Ознакомительная версия.
Всем же одну меру назначить невозможно, потому что тела имеют различные степени в силе и крепости, подобно меди, железу, воску. Впрочем, для новоначального самая лучшая мера та, чтобы оставить пищу тогда, как чувствует еще алкание, но если и насытится, не согрешит; пресытясь же, да укорит себя. Через это он предупреждает поражение от врага своего и пролагает себе путь к победе над ним.
2. Время пищи.
Отцы завещали поститься – не принимать пищи до часа девятого, по нашему расчислению суточного времени – до третьего часа пополудни. А кто больше сего благорасположится оставаться без пищи, тому – добрая воля.

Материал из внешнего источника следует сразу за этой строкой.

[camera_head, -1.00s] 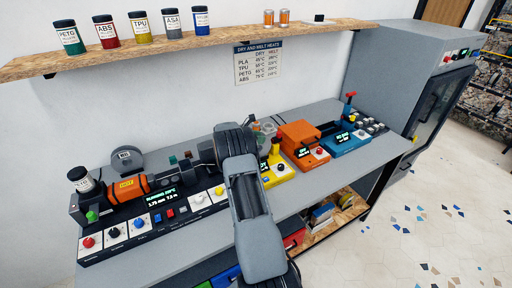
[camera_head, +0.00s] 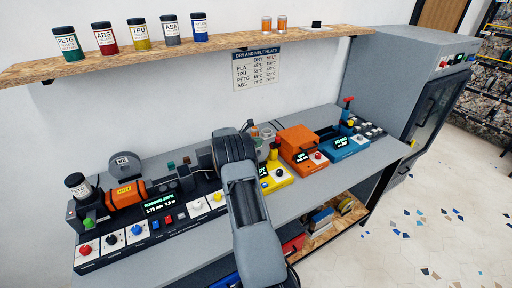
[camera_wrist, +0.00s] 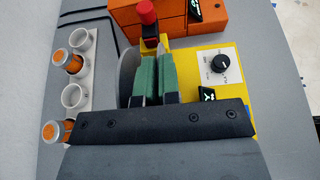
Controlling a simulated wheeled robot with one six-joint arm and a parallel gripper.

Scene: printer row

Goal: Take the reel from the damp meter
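The yellow damp meter (camera_head: 277,177) stands on the bench, partly behind my arm in the head view. In the wrist view its yellow body (camera_wrist: 236,93) shows a black knob on a white plate and a small green-lit display. A grey disc, seemingly the reel (camera_wrist: 127,65), shows at the meter's left side, mostly behind my fingers. My gripper (camera_wrist: 157,66) reaches over the meter. Two green finger-like pieces stand close together, with a narrow dark gap between them. I cannot tell whether they touch or hold the disc. The gripper tips are hidden in the head view.
A red-capped post (camera_wrist: 148,14) rises just beyond the fingers. An orange machine (camera_head: 300,143) and a blue machine (camera_head: 340,143) stand to the right. A black extruder line fills the bench's left.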

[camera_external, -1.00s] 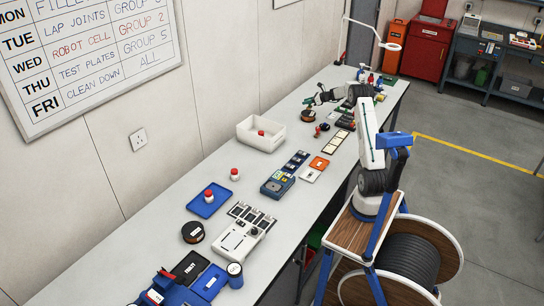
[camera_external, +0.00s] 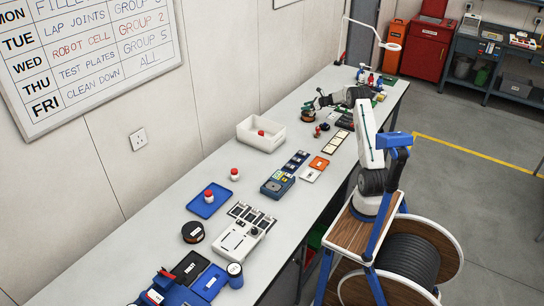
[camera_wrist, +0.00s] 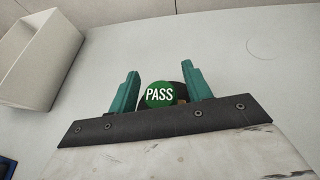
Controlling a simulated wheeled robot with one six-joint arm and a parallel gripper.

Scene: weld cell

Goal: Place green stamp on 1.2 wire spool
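The green stamp (camera_wrist: 159,95), its round top marked PASS, is between the two green fingers of my gripper (camera_wrist: 158,88) in the wrist view. The fingers stand apart, with narrow gaps showing on both sides of the stamp's top. A dark round spool with a brownish patch (camera_wrist: 182,92) shows partly behind the stamp. In the external view, my gripper (camera_external: 313,104) is low over the far part of the bench, just above a wire spool (camera_external: 307,116). The stamp's base is hidden, so I cannot tell whether it touches the spool. The spool's label is unreadable.
A white bin (camera_external: 262,135) with a red-topped item stands left of the spool; it also shows in the wrist view (camera_wrist: 40,60). Small red and dark items (camera_external: 320,129) stand close in front of the spool. Another spool (camera_external: 193,232) lies nearer.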

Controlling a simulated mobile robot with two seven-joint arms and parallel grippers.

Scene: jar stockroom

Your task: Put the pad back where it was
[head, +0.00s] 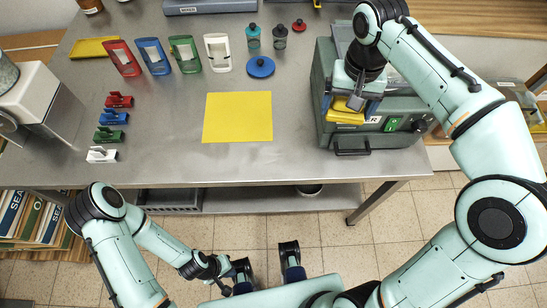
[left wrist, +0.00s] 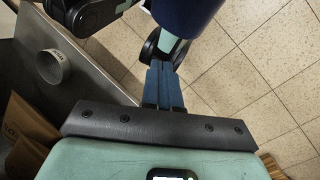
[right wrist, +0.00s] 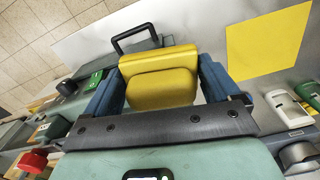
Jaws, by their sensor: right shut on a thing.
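The yellow pad (right wrist: 160,80) is a thick block with a raised face, between the two blue fingers of my right gripper (right wrist: 163,92) in the right wrist view. In the head view my right gripper (head: 352,103) is shut on the pad (head: 346,113) at the front left of the green-grey machine (head: 345,65). I cannot tell whether the pad touches the machine. A flat yellow square (head: 238,117) lies bare on the table to the left of the machine. My left gripper (left wrist: 166,88) is shut and empty, off the table's front edge.
Coloured holders (head: 185,54) stand in a row at the back, with bottles (head: 253,36) and a blue disc (head: 261,67) beside them. Coloured clips (head: 112,117) line the left. The machine has a front handle (head: 352,150) and green switch. The front-middle table (head: 180,160) is clear.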

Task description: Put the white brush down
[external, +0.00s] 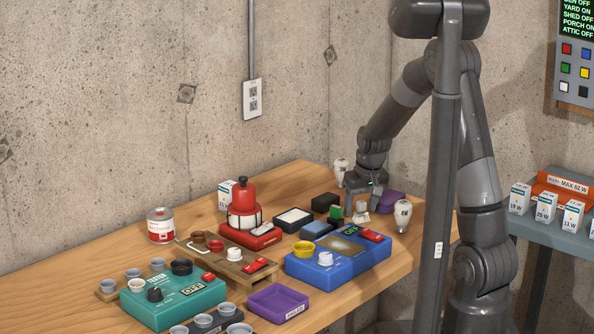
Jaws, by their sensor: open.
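My gripper (362,200) is over the back right part of the wooden table, pointing down, with its jaws open. A small pale whitish piece (360,208) shows right below the fingers; it may be the white brush, but it is too small and partly covered to be sure. I cannot tell whether the fingers touch it. A small green block (335,214) and a black block (325,202) are just left of the gripper.
A purple block (391,202) and a white bulb (403,215) stand right of the gripper, another bulb (341,171) behind it. Bare wood (300,177) shows at the back.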

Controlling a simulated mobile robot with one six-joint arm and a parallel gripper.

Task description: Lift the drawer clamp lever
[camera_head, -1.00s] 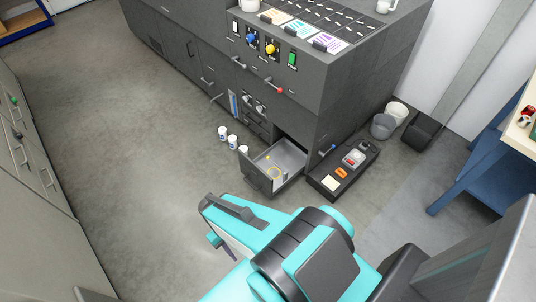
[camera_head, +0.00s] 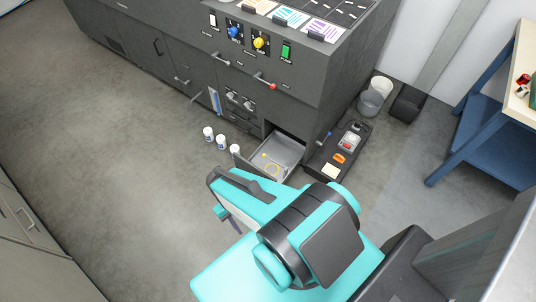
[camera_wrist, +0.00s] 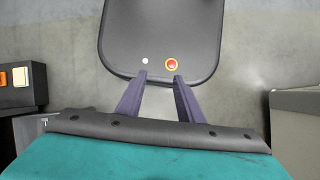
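I cannot tell which is the drawer clamp lever. The drawer holds a yellow ring and a small yellow piece. My gripper (camera_wrist: 160,77) shows in the wrist view with two purple fingers apart and nothing between them. In the head view it is mostly hidden by my arm, low in front of the cabinet and apart from the levers.
Buckets (camera_head: 371,103) and a blue table (camera_head: 465,148) are at right. The floor at left is clear.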

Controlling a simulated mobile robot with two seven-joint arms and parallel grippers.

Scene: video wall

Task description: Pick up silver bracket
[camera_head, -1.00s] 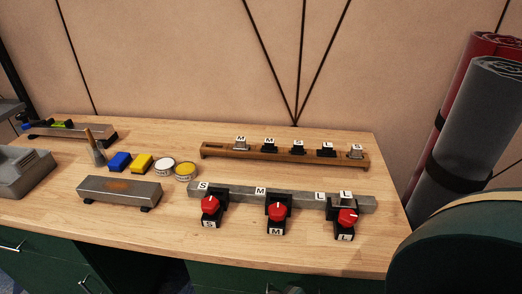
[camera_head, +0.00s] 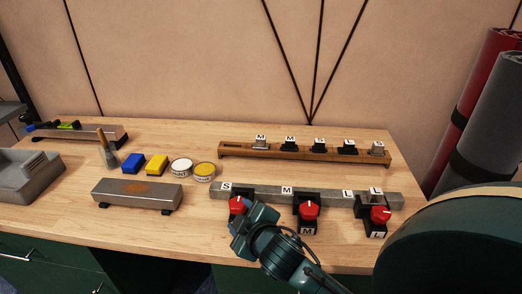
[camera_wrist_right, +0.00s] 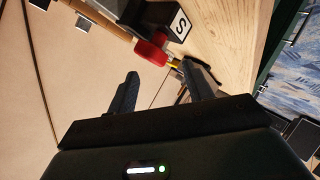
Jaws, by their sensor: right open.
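A red knob (camera_wrist_right: 152,50) and a black block marked S (camera_wrist_right: 179,27) show beyond the fingertips. My left gripper is out of view.
The grey bar carries more red-knobbed black clamps (camera_head: 308,210). Blue (camera_head: 133,163) and yellow (camera_head: 157,164) blocks, round tins (camera_head: 204,172), a brush (camera_head: 108,150) and a metal block (camera_head: 137,194) lie left. Rolled mats (camera_head: 490,125) stand right.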

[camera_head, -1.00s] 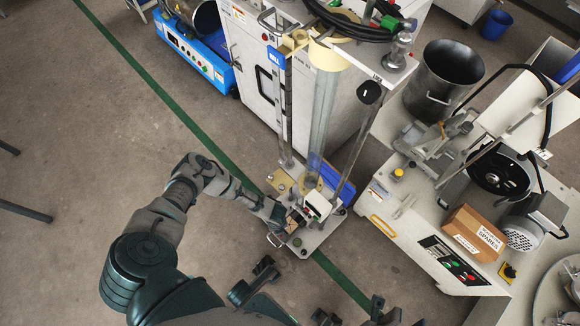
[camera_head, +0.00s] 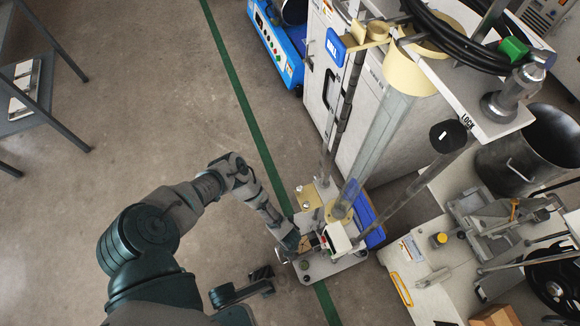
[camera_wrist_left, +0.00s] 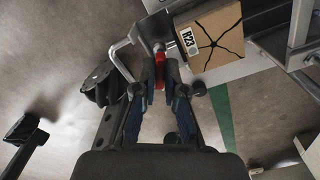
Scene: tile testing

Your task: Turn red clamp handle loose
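The red clamp handle (camera_wrist_left: 160,68) shows as a narrow red piece in the left wrist view, beside a bent metal bar (camera_wrist_left: 124,62). My left gripper (camera_wrist_left: 161,74) has one finger on each side of it, close against it, and appears shut on it. In the head view my left gripper (camera_head: 291,240) is at the front-left of the rig's base plate (camera_head: 322,270); the handle is hidden there. A tan block with a dark crack pattern (camera_wrist_left: 212,38) and an R23 label lies just beyond the fingertips. My right gripper is not in view.
A clear tube (camera_head: 378,140) and upright rods stand behind my gripper on the rig. A blue panel (camera_head: 367,215) and a white machine with a yellow handle (camera_head: 400,288) are to the right. Open floor with a green line (camera_head: 235,95) lies to the left.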

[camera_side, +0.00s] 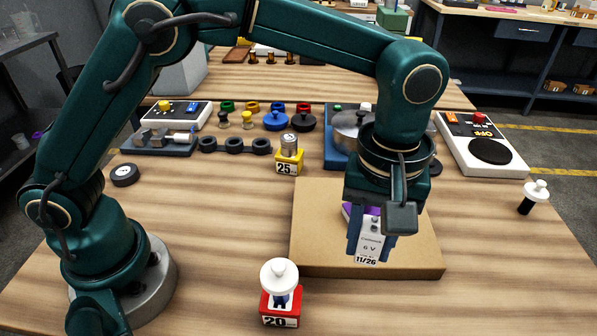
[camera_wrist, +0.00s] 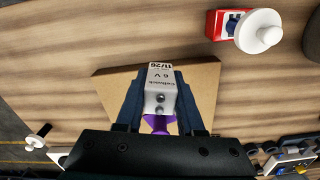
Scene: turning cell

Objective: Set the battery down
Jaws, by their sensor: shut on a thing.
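The battery (camera_side: 368,242) is a white block marked "6 V" and "11/26", with a purple part at its top. My gripper (camera_side: 370,244) is shut on it, one finger on each side. In the side view the battery is in front of a tan cardboard-coloured board (camera_side: 315,240); I cannot tell whether its bottom touches the board. In the wrist view the battery (camera_wrist: 161,88) is between my fingers (camera_wrist: 160,103), with two round terminals and the purple part near the palm. The board (camera_wrist: 204,88) shows behind it.
A red block marked "20" with a white knob (camera_side: 279,272) stands front of the board. A yellow block marked "25" (camera_side: 288,162) stands behind it. Bare wood lies left of the board.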

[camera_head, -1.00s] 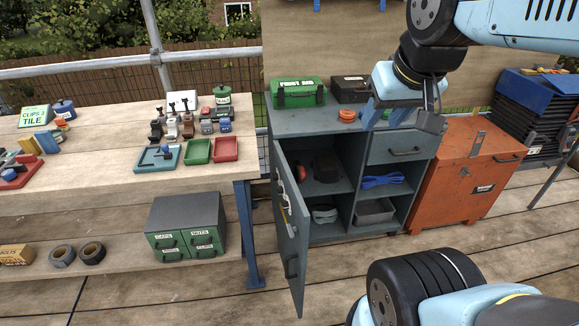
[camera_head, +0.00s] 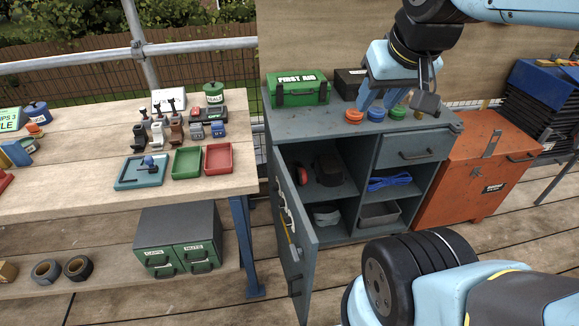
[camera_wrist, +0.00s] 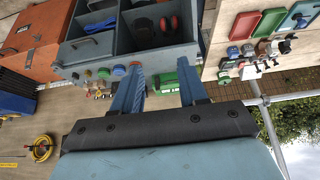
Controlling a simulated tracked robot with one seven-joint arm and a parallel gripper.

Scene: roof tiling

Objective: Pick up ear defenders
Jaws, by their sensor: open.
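The ear defenders (camera_head: 303,175) show red at the left of the upper left compartment of the grey cabinet (camera_head: 351,229), beside a dark helmet-like object (camera_head: 328,168). In the wrist view two red cups of the ear defenders (camera_wrist: 169,23) show inside the dark compartment. The left cabinet door (camera_head: 292,240) stands open toward me and may hide part of them. My gripper (camera_head: 381,100) is open and empty above the cabinet top, higher than the compartment and to its right. In the wrist view its blue fingers (camera_wrist: 161,68) are spread apart.
Orange, blue and green discs (camera_head: 376,114) lie on the cabinet top under my gripper. A workbench (camera_head: 106,190) with trays stands left, an orange chest (camera_head: 476,175) right. Deck before the cabinet is partly clear.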

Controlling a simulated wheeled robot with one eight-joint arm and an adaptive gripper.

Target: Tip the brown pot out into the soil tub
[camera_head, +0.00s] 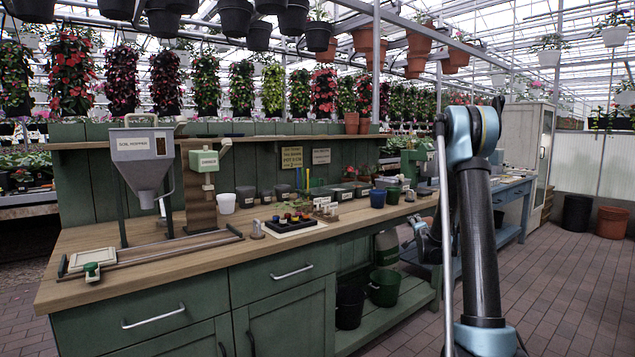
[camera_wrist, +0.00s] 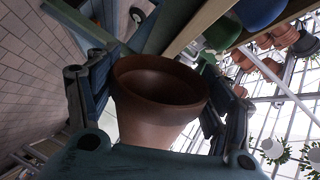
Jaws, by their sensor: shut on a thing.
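The brown pot (camera_wrist: 158,125) fills the middle of the wrist view, its round mouth facing the camera. The near part of its inside shows as bare brown wall; I cannot tell what lies deeper. My gripper (camera_wrist: 158,100) is shut on the pot, with a dark finger on each side of it. In the head view my gripper (camera_head: 424,243) is low beside the front edge of the bench, partly behind my arm. A green bucket (camera_head: 384,290) and a black bucket (camera_head: 350,306) stand on the lower shelf. I cannot tell which vessel is the soil tub.
A blue table (camera_head: 515,192) stands behind my arm.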

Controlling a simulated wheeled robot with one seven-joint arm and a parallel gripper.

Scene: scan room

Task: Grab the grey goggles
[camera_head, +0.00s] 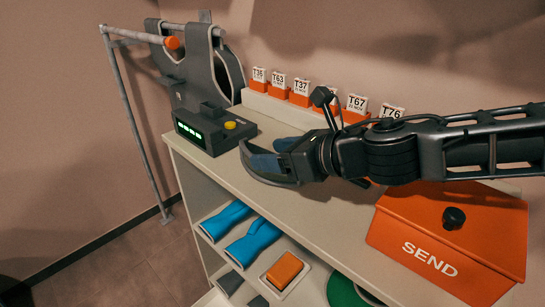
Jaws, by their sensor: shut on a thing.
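The grey goggles (262,177) are at the middle of the shelf unit's top, with a curved dark grey frame and bluish lenses. My gripper (287,158) comes in from the right and is shut on the goggles. Its body covers their right part, and its fingertips are hard to make out. I cannot tell whether the goggles touch the top or are slightly above it.
A device with a green display (213,128) stands close left of the goggles. Orange holders with labelled tags (301,93) line the back. An orange SEND box (445,240) is at the right. Blue items (252,243) and an orange block (285,270) lie on the lower shelf.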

Вообще же они (отцы) положили, в дни весеннего и осеннего равноденствия, вкушать пищу, когда день начнет преклоняться и когда, спустя два часа после полудня, настанет девятый, а по нашему счету – третий час пополудни. Но так как в наших северных странах, летом и зимой как дни, так и ночи, то весьма значительно увеличиваются, то уменьшаются, в обратном друг к другу порядке, против мест более близких к средоземию – к экватору, например, к Палестине, Константинополю и другим, то нам должно вкушать пищу, сообразуясь с переменой долготы и краткости дней. В день непостный можно уранить, т. е. пораньше назначить час обеденного вкушения пищи, и если нужно, вкусить немного вечером, т. е. поужинать.
3. Различие пищи.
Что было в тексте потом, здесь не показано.